The Nazi Party used several security agencies, such as the Gestapo, to carry out surveillance of the German population. But the Nazi regime lacked the resources to keep the entire society under watch at all times. To fill the gaps in surveillance, the Third Reich also relied on ordinary citizens informing on one another.1 This system rewarded individuals willing to report the activities of those who opposed the regime. It also promoted denunciation as a way for citizens to settle scores with rivals or to eliminate competitors in the workplace.2 As one scholar has shown, in this "self-policing society," at times Germans even informed on their own family members.3 Gestapo files often show how the German population actively participated in their own surveillance and regulation.4
The featured source represents part of the process of denouncing a university professor.
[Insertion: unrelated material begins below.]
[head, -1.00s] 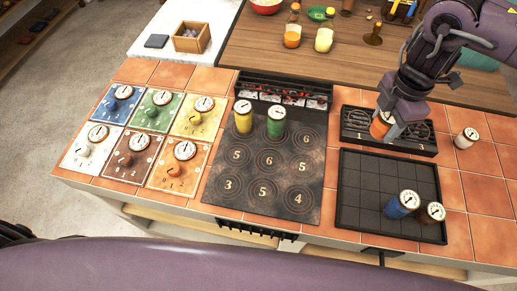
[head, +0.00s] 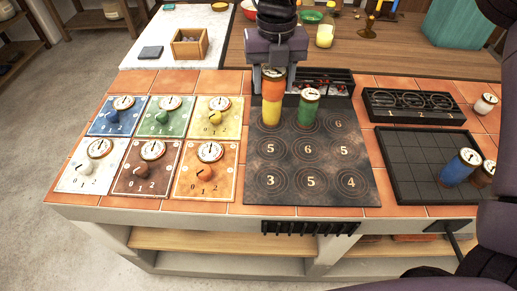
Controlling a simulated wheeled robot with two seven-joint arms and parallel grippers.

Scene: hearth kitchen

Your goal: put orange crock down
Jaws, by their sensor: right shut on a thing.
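My right gripper (head: 273,78) points down over the back left of the dark mat with numbered rings (head: 330,190). It is shut on the orange crock (head: 273,89), which is upright between its fingers. The yellow crock (head: 271,113) stands on the back left ring, directly below the orange crock in the head view. Whether the orange crock touches or rests on the yellow one, I cannot tell. The green crock (head: 308,110) stands just to the right on the mat. My left gripper is not in view.
The dark gridded tray (head: 415,165) at right holds a blue crock (head: 460,166) and a brown crock (head: 483,175). A black rack (head: 413,117) with ring slots lies behind it; a white crock (head: 485,104) stands at its right. Knob panels (head: 153,168) fill the left. The mat's front rings are clear.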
In December 1937, the Gestapo contacted Reich Student Leader Gustav Adolf Scheel to request a report in response to rumors about Professor Hans Peters of Berlin University. As the memo shows, Scheel organized a report on Peters from Nazi student leaders. The memo provides no information about the source of the rumors or the denunciation.5
As Germany faced defeat in 1945, the Gestapo and other security offices destroyed police files to escape postwar justice. As a result, few records of the denunciation process remain. But many such documents regarding university faculty and students have been preserved.6 They show how students at Germany's universities used denunciations not only to further their own ideological agendas, but also to target professors whose exams were too difficult or to damage academically successful peers. Politically ambitious students sometimes used denunciations to attack professors in order to improve their own career prospects. This type of behavior was tolerated and even encouraged in an academic setting that privileged political reliability over academic performance. Under Nazi rule, rumors became a dangerous political tool—and helped create an atmosphere of paranoia and fear.